AA5TB’s Excellent website concerning magnetic loop developments and experiments
The feed loop design I chose was as simple and quick as I could make it: a small wire loop that is 1/5th (0.20) times the size of the big loop. I used #10 AWG single strand, put it into a piece of scrap plastic tubing (not necessary). For testing, I duck taped it to the top of the BIG loop and after some very delicate ‘fiddling’ with feeder loop distance and position I was able to get a ‘low enough’ SWR on forty meters to join the AmRRON CW net last Saturday. I was ‘weak readable’ into the net control station and loud & clear into other AmRRON operators two (western) States away.
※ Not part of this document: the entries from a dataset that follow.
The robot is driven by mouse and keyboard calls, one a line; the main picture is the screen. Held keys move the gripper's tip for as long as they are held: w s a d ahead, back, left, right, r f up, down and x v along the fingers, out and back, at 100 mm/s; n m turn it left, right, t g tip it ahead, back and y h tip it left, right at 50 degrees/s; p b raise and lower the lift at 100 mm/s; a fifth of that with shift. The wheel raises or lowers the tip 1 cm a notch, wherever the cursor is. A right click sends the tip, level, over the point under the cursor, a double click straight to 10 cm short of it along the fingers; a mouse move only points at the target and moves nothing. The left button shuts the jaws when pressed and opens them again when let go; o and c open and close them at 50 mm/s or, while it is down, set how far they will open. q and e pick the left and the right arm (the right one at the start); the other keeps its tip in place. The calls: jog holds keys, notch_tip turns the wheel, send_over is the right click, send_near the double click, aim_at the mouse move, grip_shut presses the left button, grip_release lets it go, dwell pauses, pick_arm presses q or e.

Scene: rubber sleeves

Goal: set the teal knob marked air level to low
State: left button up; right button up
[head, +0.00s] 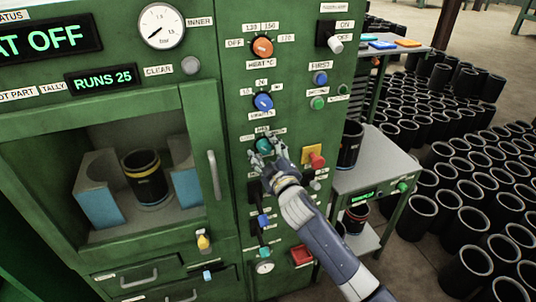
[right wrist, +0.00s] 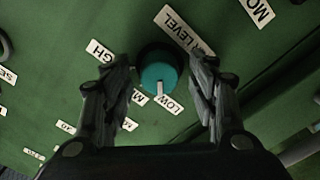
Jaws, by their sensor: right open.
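The teal knob (head: 263,144) sits on the green machine panel, partly hidden by my right gripper in the head view. In the right wrist view the knob (right wrist: 158,72) shows whole, below the AIR LEVEL label (right wrist: 184,33). Its white pointer (right wrist: 160,89) points down, close to the LOW label (right wrist: 168,103) and slightly toward the label starting with M (right wrist: 138,97). The label ending in GH (right wrist: 101,50) is left of the knob. My right gripper (head: 266,149) is open, its fingers on either side of the knob with visible gaps. My left gripper is out of view.
A blue knob (head: 263,102) and an orange knob (head: 262,47) sit above on the panel. A red knob (head: 317,160) on a yellow plate is close on the right. Small switches and a red button (head: 302,254) are below. A grey side table (head: 372,168) stands right of the machine.

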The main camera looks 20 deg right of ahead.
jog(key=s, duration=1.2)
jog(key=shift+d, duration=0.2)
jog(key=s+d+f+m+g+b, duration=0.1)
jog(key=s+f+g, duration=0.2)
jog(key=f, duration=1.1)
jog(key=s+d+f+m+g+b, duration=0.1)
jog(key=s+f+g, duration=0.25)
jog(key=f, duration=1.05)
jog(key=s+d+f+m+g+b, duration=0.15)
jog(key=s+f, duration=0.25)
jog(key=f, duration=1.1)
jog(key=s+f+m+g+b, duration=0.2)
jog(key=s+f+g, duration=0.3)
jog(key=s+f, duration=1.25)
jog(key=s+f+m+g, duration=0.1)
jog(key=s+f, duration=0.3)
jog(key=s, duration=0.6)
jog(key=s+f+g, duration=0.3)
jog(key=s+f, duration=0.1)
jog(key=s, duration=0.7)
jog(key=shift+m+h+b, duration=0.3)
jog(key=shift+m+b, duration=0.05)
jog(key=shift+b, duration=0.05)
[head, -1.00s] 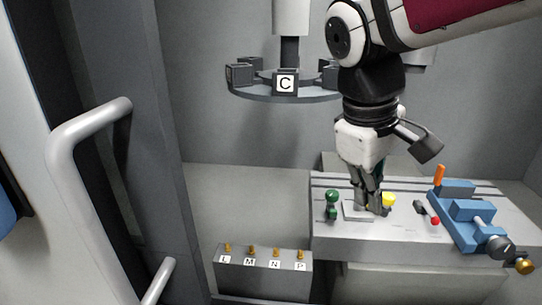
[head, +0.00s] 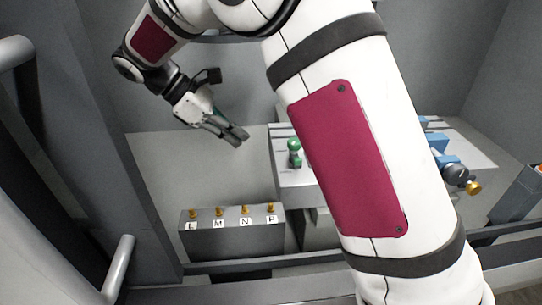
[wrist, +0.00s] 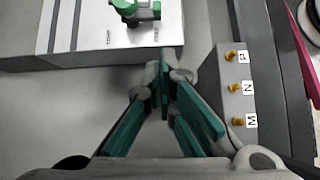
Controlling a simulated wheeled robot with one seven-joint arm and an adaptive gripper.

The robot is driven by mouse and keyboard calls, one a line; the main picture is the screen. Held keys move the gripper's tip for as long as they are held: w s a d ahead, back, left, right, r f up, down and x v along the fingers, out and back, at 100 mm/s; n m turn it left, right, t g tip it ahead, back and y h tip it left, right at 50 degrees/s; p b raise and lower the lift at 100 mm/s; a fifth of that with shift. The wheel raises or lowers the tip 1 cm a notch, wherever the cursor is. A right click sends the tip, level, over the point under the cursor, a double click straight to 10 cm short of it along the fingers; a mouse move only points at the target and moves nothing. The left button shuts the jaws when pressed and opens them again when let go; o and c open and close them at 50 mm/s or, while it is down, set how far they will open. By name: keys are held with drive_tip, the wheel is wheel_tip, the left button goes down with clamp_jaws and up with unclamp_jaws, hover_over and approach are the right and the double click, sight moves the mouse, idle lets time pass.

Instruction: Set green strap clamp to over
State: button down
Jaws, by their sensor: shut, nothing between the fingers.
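The green strap clamp (head: 294,150) stands at the left end of the grey table (head: 292,178) in the head view. It also shows at the top of the wrist view (wrist: 135,12), partly cut off, with two small printed marks beside it that I cannot read surely. My gripper (head: 238,137) is shut and empty, in the air left of the table and apart from the clamp. In the wrist view its green-padded fingers (wrist: 163,85) meet just below the table edge. My arm hides the middle of the table in the head view.
A grey block with gold knobs labelled L, M, N, P (head: 232,238) stands below and left of the table. A blue vise (head: 445,160) sits at the table's right. A grey door handle (head: 118,268) is at lower left. Floor left of the table is clear.

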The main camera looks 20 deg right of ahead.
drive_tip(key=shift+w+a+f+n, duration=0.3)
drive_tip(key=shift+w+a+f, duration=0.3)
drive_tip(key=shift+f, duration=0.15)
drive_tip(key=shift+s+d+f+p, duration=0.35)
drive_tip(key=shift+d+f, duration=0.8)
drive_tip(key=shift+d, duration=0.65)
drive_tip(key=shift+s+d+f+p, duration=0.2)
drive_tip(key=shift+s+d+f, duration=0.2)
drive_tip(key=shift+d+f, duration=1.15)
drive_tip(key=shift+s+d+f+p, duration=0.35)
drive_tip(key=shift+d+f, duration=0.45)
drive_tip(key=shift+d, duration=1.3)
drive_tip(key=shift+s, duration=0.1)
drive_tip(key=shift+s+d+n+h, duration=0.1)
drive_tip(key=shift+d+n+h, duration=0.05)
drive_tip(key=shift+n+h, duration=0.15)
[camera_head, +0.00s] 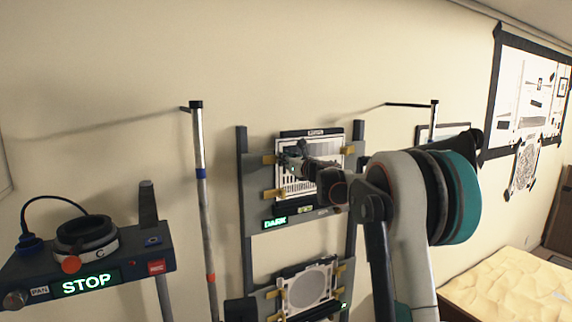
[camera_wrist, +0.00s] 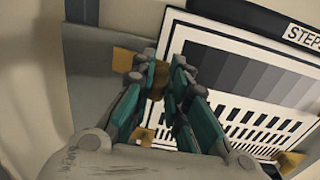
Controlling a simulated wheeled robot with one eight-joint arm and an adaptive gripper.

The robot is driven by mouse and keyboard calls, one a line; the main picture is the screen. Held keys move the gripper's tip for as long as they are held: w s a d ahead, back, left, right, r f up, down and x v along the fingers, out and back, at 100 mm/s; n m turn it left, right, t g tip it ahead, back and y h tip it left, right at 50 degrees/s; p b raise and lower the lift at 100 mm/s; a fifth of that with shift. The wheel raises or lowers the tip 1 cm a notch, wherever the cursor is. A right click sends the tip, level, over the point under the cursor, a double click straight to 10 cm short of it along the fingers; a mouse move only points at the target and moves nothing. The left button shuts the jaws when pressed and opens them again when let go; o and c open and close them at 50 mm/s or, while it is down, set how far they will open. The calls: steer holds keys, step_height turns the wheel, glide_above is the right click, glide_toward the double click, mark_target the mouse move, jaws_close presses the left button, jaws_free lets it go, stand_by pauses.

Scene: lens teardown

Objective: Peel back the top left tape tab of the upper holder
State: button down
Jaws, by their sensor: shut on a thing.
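The upper holder (camera_head: 310,190) is a dark panel on an upright frame, bearing a white chart with grey steps and black bars. The chart (camera_wrist: 240,72) fills the right of the wrist view. The top left tape tab (camera_head: 268,159) is yellow-brown at the chart's left edge. In the wrist view the tab (camera_wrist: 123,60) passes behind my left finger, and a piece shows between the fingers. My gripper (camera_wrist: 163,68) has its teal fingers close together, shut on this tab. In the head view my gripper (camera_head: 297,157) partly covers the chart. Whether the tab has lifted is hidden.
A lower-left tab (camera_wrist: 146,135) is beside my fingers. A lower holder (camera_head: 305,287) with a round-patterned chart sits below. Metal poles (camera_head: 203,190) stand either side of the frame. A console (camera_head: 90,270) reading STOP is at left. A crumpled tan surface (camera_head: 510,290) is lower right.

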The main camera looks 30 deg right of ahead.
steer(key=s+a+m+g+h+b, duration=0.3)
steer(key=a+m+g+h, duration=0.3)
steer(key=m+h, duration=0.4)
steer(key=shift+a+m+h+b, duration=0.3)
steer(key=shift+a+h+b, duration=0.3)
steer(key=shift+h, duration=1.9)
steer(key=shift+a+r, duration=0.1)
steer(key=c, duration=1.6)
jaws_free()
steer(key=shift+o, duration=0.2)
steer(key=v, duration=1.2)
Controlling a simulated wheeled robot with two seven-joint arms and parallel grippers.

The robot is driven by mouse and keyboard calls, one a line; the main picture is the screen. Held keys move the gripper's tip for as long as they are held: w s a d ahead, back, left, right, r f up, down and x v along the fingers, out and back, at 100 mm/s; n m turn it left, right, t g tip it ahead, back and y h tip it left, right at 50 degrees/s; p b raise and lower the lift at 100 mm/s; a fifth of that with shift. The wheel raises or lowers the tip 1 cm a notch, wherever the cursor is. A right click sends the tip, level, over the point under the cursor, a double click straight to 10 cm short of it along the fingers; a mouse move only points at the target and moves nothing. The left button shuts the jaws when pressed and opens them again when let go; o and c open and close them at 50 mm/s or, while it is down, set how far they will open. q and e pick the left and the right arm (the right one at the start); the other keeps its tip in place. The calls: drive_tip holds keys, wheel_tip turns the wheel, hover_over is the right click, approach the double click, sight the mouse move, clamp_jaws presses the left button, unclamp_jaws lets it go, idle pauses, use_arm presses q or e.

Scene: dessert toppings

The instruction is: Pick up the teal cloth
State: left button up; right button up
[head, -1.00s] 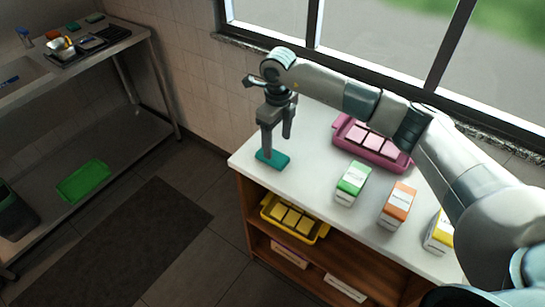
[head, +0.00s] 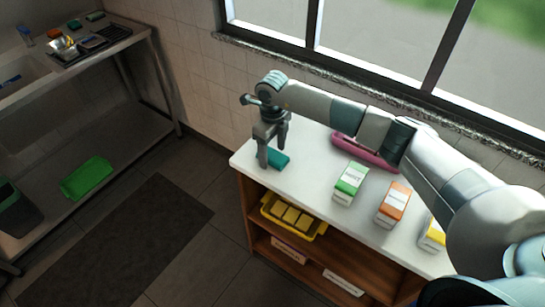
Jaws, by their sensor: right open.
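The teal cloth (head: 279,160) lies flat near the left end of the white counter, a small folded-looking rectangle. My right gripper (head: 272,154) points down over it, with its fingers apart. One finger stands at the cloth's left end, and the other is at its far side. The fingers hide part of the cloth. I cannot tell whether the fingertips touch the cloth or the counter. My left gripper is not in view.
Green (head: 350,183), orange (head: 393,205) and yellow (head: 433,233) cartons stand along the counter's front. A pink tray (head: 366,152) lies behind, partly covered by my right arm. A yellow tray (head: 294,219) sits on the shelf below. A sink bench stands at left.

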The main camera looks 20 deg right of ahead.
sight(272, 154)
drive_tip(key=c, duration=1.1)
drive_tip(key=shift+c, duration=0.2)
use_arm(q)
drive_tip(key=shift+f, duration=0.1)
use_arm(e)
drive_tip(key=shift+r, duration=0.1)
This is remarkable, considering my station:
> Home made magnetic loop,
> Duck-taped feed loop,
> using a WW II ‘junk’ tuning capacitor,
> Inside of my front room,
> Running only 5 Watts from a solar recharged battery.
Here is what the not-yet-completed magloop looked like during the AmRRON forty meter CW net.
A half wave dipole for the forty meter band would be 63 feet across and would need to be high and in the clear for best effectiveness. My home made magnetic loop is only 63 inches across (diameter). The calculated efficiency on 20 meters is over 90% and on forty it is 45%, which while it may sound bad, is a loss of only a HALF of an S-unit at the receiving station! Yes – my signal strength is only reduced by half of one of those little lines on the receiver s-meter. I -might- be S-9, if I could put a full sized dipole high and in the clear; on the low magloop it’s calculated to be S-8 ½. I’ll take that – HAPPILY!
Pretty good for something that I can hide
in a closet or a wooden storage shed!
On twenty, it’s at least as good as a HIGH dipole, on forty meters, you can’t hear the difference between S-9 and S-8 ½ in the real world. I cannot string-up a forty meter dipole, 63 FEET across, 30 to 70 feet high and in the clear; I’d be ratted-out by my neighbors in a heart beat! However, I have no trouble using a high efficiency magnetic loop only 63 inches across and I’m ‘invisible’ to the prying eyes of the communist HOA and their willing informers.